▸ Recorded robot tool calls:
----------

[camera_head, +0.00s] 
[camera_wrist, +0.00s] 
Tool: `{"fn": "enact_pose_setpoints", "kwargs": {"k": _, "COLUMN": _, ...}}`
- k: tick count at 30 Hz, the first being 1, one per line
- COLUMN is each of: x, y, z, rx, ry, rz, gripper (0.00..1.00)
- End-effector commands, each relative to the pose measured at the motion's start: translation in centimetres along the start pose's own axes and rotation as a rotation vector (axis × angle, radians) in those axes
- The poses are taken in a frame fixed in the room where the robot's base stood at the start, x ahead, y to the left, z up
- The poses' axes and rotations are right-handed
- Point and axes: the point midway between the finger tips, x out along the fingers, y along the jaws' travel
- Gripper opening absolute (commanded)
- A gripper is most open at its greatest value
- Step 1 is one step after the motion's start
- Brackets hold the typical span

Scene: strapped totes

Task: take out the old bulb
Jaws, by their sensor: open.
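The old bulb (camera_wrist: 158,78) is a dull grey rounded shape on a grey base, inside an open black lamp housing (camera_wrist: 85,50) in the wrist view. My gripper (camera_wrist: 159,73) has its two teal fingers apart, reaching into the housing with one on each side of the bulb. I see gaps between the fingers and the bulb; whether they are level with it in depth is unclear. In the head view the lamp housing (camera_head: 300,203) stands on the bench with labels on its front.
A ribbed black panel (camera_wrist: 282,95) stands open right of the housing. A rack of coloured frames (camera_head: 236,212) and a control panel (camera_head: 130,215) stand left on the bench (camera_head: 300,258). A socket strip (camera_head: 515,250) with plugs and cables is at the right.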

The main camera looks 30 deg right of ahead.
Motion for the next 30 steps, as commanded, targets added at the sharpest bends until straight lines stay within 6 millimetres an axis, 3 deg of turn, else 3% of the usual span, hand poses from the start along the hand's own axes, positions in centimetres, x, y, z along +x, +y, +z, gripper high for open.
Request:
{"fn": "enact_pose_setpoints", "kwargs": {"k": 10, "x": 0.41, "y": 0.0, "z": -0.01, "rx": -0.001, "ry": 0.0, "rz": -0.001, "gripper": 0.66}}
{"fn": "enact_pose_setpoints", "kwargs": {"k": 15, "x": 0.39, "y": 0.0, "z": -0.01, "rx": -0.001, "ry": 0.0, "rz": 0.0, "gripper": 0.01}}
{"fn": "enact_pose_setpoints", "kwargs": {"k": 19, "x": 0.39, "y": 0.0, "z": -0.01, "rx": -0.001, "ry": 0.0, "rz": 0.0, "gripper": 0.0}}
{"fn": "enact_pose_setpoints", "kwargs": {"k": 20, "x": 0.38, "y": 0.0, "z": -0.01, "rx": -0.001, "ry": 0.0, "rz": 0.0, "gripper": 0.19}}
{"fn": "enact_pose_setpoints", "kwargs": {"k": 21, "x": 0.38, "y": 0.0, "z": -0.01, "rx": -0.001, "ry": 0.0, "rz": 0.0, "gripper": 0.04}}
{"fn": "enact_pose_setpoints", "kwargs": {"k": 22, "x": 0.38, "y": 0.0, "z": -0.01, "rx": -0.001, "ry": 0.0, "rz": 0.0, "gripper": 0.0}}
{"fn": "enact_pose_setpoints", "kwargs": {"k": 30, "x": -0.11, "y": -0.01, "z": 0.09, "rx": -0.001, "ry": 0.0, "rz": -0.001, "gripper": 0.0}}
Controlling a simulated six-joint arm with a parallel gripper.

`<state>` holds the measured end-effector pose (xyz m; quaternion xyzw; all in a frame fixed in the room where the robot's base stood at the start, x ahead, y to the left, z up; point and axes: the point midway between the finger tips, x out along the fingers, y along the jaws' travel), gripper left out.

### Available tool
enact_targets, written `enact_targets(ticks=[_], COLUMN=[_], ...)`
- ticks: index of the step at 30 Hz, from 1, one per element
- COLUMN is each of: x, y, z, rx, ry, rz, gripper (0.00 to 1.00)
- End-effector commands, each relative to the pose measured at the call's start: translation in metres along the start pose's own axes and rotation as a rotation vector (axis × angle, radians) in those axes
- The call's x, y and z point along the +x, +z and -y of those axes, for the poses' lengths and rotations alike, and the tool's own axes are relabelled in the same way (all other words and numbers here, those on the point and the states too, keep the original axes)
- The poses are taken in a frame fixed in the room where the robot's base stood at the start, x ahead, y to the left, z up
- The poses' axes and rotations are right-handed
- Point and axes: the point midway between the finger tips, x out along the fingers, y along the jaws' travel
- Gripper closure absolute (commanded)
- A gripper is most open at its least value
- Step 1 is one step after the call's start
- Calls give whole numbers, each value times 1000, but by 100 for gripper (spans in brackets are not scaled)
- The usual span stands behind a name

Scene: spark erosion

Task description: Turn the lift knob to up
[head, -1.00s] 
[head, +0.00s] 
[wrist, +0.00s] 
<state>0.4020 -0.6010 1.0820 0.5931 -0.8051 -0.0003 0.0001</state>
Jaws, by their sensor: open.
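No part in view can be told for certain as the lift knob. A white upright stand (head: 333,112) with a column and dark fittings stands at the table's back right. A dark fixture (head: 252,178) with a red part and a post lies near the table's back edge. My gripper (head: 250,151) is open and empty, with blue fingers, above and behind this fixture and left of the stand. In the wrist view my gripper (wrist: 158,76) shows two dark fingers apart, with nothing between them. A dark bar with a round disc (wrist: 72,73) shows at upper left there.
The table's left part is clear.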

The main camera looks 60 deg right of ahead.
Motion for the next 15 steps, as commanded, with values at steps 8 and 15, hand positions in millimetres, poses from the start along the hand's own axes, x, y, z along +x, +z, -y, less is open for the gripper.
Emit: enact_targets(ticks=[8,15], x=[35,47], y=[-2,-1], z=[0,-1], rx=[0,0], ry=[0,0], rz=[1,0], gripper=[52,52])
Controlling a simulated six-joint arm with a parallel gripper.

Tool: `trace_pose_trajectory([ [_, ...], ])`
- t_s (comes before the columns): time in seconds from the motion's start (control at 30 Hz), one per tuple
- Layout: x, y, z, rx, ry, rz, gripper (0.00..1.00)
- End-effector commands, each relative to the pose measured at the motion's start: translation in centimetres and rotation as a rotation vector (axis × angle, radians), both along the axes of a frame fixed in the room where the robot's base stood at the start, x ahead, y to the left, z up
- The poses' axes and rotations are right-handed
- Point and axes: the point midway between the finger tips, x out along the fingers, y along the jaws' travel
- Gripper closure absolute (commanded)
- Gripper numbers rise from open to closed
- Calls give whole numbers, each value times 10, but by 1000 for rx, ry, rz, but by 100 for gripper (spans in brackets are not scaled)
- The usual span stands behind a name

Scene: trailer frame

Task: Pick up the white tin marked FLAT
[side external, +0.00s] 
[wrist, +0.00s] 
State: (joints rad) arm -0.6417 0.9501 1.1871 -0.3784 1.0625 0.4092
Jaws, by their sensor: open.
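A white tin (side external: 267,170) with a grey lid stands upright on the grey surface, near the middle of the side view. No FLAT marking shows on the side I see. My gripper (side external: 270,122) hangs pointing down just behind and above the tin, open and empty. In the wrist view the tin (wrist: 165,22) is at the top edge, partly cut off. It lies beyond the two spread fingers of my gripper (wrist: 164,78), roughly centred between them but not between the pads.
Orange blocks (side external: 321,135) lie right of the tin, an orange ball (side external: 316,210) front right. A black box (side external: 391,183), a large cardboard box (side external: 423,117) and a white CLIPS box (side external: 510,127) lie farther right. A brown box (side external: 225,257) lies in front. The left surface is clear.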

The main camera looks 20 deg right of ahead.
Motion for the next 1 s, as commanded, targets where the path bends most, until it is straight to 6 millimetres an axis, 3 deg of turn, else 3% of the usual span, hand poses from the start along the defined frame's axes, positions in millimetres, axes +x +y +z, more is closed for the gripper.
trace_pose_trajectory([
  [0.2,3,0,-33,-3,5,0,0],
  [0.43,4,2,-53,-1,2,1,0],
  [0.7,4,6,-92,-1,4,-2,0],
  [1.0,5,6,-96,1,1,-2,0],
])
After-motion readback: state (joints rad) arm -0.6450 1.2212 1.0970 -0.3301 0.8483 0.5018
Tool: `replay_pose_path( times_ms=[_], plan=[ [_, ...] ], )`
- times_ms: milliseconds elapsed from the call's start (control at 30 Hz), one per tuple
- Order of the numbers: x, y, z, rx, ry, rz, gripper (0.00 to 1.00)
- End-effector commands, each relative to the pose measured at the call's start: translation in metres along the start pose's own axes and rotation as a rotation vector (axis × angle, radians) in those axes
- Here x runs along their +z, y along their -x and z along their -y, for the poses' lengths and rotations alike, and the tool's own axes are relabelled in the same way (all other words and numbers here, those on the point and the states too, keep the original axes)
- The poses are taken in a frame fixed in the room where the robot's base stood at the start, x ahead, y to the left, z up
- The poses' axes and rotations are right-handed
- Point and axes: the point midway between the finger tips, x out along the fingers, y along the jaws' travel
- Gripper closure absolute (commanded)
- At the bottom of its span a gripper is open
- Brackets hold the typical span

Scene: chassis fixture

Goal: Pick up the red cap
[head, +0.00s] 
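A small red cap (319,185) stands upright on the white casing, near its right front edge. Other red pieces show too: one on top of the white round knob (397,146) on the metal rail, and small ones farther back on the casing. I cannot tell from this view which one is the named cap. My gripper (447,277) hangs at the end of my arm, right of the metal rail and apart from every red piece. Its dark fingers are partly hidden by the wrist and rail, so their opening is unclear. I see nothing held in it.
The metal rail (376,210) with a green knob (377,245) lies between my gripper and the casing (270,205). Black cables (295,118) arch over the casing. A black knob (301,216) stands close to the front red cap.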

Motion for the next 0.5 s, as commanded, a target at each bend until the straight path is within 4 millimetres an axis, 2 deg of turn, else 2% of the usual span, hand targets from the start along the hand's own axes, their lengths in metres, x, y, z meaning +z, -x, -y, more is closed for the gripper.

----------

▸ Exercise directions:
Repeat only what runs from the line holding "Scene: chassis fixture" to the end of the data, keeping every line exactly as written, first and last included.

▸ Answer to the task:
Scene: chassis fixture

Goal: Pick up the red cap
[head, +0.00s] 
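A small red cap (319,185) stands upright on the white casing, near its right front edge. Other red pieces show too: one on top of the white round knob (397,146) on the metal rail, and small ones farther back on the casing. I cannot tell from this view which one is the named cap. My gripper (447,277) hangs at the end of my arm, right of the metal rail and apart from every red piece. Its dark fingers are partly hidden by the wrist and rail, so their opening is unclear. I see nothing held in it.
The metal rail (376,210) with a green knob (377,245) lies between my gripper and the casing (270,205). Black cables (295,118) arch over the casing. A black knob (301,216) stands close to the front red cap.

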Motion for the next 0.5 s, as commanded, a target at each bend until the straight path is within 4 millimetres an axis, 2 deg of turn, else 2% of the usual span, hand targets from the start along the hand's own axes, their lengths in metres, x, y, z meaning +z, -x, -y, more is closed for the gripper.

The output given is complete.